The chairman of the Federal Communications Commission has proposed that FM radio on smartphones be activated to allow users to tune in to radio shows.
Most smartphones in the US come with FM built in radio receivers, but getting a signal from local radio stations, was difficult as the antennas were largely inactive.
"As of last fall, only about 44 per cent of the top-selling smartphones in the United States have activated FM chips," FCC chairman Ajit Pai said at an industry conference on Thursday. "By comparison, in Mexico that number is about 80 per cent."
Pai called on companies to switch on FM chips that had been supported by the nation's broadcasters.

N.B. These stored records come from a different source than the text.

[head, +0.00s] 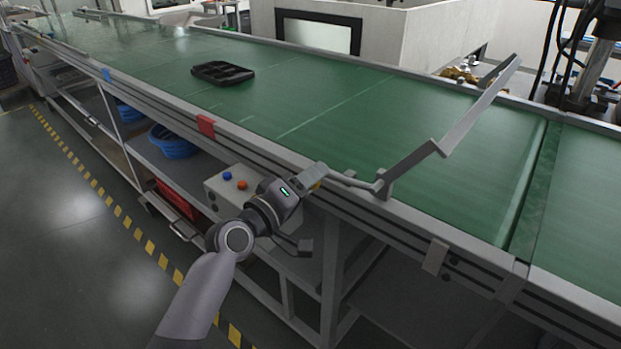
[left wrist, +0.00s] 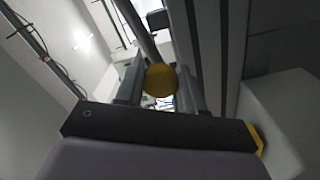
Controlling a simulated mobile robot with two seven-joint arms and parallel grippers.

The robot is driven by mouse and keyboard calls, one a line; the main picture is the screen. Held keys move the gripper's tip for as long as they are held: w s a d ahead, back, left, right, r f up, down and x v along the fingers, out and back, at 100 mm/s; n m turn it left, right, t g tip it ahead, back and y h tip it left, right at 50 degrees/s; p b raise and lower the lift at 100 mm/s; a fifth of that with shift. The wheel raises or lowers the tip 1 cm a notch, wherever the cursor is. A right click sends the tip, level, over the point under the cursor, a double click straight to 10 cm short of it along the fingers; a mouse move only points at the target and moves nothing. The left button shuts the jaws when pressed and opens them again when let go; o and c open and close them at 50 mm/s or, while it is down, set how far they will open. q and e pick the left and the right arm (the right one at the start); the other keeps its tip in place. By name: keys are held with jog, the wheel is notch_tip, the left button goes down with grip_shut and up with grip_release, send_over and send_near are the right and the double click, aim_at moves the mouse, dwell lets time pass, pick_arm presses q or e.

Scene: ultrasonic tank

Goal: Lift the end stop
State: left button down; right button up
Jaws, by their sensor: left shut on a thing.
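The end stop (head: 470,122) is a grey metal bar with a bend, slanting over the green conveyor belt. Its near end meets a bracket on the near rail, and a short lever arm (head: 350,181) runs left from there. My left gripper (head: 316,179) is at the lever's left end, outside the near rail. It is shut on the yellow knob (left wrist: 160,80), which sits between the two fingers in the left wrist view. The bar's far end shows against the far rail; I cannot tell its exact height above the belt. My right gripper is not in view.
A black tray (head: 222,73) lies on the belt (head: 330,115), well left of the end stop. A red clip (head: 206,125) sits on that rail. Blue baskets (head: 172,142) stand underneath.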

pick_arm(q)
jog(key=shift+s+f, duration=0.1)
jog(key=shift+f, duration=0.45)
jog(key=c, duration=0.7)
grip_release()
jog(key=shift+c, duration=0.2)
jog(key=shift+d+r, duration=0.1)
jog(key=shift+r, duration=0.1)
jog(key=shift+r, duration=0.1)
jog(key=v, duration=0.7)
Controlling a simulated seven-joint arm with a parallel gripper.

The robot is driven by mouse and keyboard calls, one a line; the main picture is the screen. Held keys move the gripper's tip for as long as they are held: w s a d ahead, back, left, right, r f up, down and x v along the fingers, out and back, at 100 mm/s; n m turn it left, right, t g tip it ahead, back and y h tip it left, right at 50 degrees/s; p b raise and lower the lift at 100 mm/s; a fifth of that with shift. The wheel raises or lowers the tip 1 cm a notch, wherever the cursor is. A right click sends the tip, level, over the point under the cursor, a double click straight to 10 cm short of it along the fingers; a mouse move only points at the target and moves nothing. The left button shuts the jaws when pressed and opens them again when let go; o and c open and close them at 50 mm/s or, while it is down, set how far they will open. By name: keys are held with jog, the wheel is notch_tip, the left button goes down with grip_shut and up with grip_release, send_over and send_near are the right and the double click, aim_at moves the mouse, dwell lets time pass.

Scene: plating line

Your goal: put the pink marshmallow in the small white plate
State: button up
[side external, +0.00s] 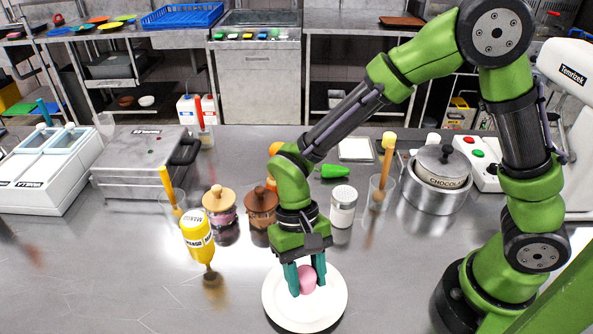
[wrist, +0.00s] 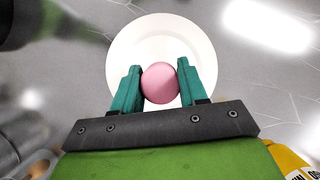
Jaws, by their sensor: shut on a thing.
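The pink marshmallow (side external: 308,281) is between the teal fingers of my gripper (side external: 305,280). My gripper is shut on it, with a finger against each side. The small white plate (side external: 331,308) lies on the steel counter directly below. In the wrist view the marshmallow (wrist: 160,83) shows as a round pink end between the fingertips (wrist: 160,86), over the white plate (wrist: 160,27). I cannot tell whether the marshmallow touches the plate or hangs just above it.
A yellow bottle (side external: 198,237) stands left of the plate. Jars with pink (side external: 220,206) and brown (side external: 261,206) contents and a white-labelled shaker (side external: 343,206) stand behind. A chocolate pot (side external: 441,172) is back right. The counter front left is clear.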

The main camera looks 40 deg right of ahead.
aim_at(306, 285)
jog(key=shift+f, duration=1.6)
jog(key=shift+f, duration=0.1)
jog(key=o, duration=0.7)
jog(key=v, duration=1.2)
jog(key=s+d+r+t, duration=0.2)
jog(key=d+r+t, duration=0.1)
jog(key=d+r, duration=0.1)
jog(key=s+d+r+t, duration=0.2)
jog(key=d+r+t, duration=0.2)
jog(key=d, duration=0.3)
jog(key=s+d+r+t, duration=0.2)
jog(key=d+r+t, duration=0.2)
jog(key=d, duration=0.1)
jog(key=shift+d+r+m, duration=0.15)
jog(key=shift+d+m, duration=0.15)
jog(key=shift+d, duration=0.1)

According to Pai, the move could allow smartphone users to save on their data usage and to get the same emergency alerts that drivers got in their cars.
According to the Federal Emergency Management Agency the ability to get those alerts in a crisis, such as when internet networks were down, could save lives.

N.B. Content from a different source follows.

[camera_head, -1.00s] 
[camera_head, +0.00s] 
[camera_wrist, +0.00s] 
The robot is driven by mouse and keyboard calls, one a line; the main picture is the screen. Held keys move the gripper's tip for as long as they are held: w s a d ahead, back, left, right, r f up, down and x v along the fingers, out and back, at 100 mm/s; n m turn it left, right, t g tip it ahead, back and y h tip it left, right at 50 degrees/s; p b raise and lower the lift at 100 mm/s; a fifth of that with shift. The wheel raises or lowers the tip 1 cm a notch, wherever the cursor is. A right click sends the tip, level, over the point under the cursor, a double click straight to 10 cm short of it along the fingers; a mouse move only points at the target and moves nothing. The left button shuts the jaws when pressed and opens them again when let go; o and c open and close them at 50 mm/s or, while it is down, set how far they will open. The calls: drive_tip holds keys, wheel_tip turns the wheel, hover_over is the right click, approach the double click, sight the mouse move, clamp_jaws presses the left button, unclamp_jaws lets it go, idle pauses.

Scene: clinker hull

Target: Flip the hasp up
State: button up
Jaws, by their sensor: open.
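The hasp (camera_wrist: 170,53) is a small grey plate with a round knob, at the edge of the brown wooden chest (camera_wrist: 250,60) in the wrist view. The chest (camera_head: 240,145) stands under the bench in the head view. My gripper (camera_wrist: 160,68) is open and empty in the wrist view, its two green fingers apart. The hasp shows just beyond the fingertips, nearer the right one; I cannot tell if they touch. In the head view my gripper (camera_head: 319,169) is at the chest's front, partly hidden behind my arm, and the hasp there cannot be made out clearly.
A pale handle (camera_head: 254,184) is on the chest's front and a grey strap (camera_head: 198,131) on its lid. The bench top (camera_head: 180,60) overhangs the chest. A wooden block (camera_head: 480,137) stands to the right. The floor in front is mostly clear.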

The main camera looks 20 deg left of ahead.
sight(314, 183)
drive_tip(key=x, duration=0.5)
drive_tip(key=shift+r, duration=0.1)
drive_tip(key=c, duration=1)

However, the FCC is unable to force carriers such as Verizon or manufacturers like Apple to switch on the chips since the FCC did not have the Congressional authority to issue a mandate.

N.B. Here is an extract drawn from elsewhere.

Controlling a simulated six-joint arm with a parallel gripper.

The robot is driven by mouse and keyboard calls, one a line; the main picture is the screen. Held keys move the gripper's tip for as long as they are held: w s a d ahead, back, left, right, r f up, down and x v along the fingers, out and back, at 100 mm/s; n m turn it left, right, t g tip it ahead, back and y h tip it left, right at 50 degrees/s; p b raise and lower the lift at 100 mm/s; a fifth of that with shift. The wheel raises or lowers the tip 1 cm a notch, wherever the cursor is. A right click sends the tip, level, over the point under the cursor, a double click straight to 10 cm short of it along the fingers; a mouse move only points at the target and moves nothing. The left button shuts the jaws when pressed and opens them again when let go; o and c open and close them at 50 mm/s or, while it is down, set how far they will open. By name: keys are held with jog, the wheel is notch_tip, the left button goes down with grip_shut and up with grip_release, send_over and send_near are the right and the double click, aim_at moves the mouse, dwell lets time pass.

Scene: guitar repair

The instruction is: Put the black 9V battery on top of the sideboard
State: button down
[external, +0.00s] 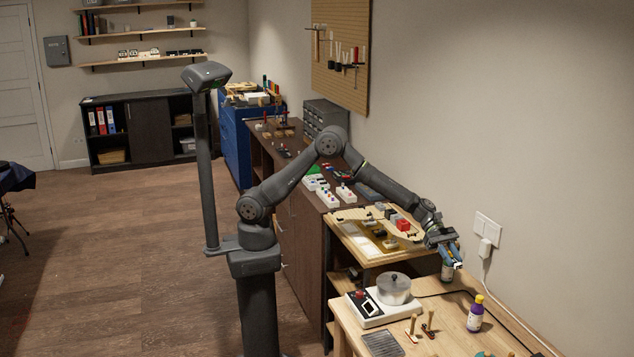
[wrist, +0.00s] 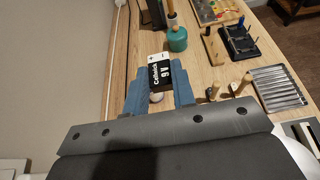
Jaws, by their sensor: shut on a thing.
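The black 9V battery (wrist: 160,73) has a white label and a pale terminal end. It sits between the blue fingertips of my gripper (wrist: 158,84) in the wrist view. In the external view my gripper (external: 455,257) points down over the wooden bench, at the right near the wall; the battery is too small there to make out clearly. A long dark brown cabinet (external: 284,225) runs along the right wall, and a low black cabinet (external: 150,145) with binders stands at the back wall. I cannot tell which is the sideboard.
The workbench (external: 440,305) holds a white device with a round pot (external: 395,289) and a purple bottle (external: 475,313). A guitar body (external: 380,228) lies on the raised board. A teal-based bottle (wrist: 177,39) and a metal tray (wrist: 278,87) show in the wrist view. The floor is open at left.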

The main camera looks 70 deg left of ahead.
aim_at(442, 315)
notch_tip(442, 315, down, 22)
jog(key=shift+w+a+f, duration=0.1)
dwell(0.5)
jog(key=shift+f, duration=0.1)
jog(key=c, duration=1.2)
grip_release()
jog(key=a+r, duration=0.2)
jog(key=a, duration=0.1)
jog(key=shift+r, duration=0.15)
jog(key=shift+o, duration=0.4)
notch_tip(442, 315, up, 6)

"It seems odd that every day we hear about a new smartphone app that lets you do something innovative, yet these modern-day mobile miracles don't enable a key function offered by a 1982 Sony Walkman," Pai said in a speech at the North American Broadcasters Association.
The FCC chairman also pointed out the benefit of enabled FM radios in smartphones, as consumers would be able to access their favourite over-the-air content at just one-sixth of the consumed battery life and less utilised data, compared to media streaming services.
However, the wireless industry's top trade association opposed the idea leading to the issue being deadlocked, say commentators.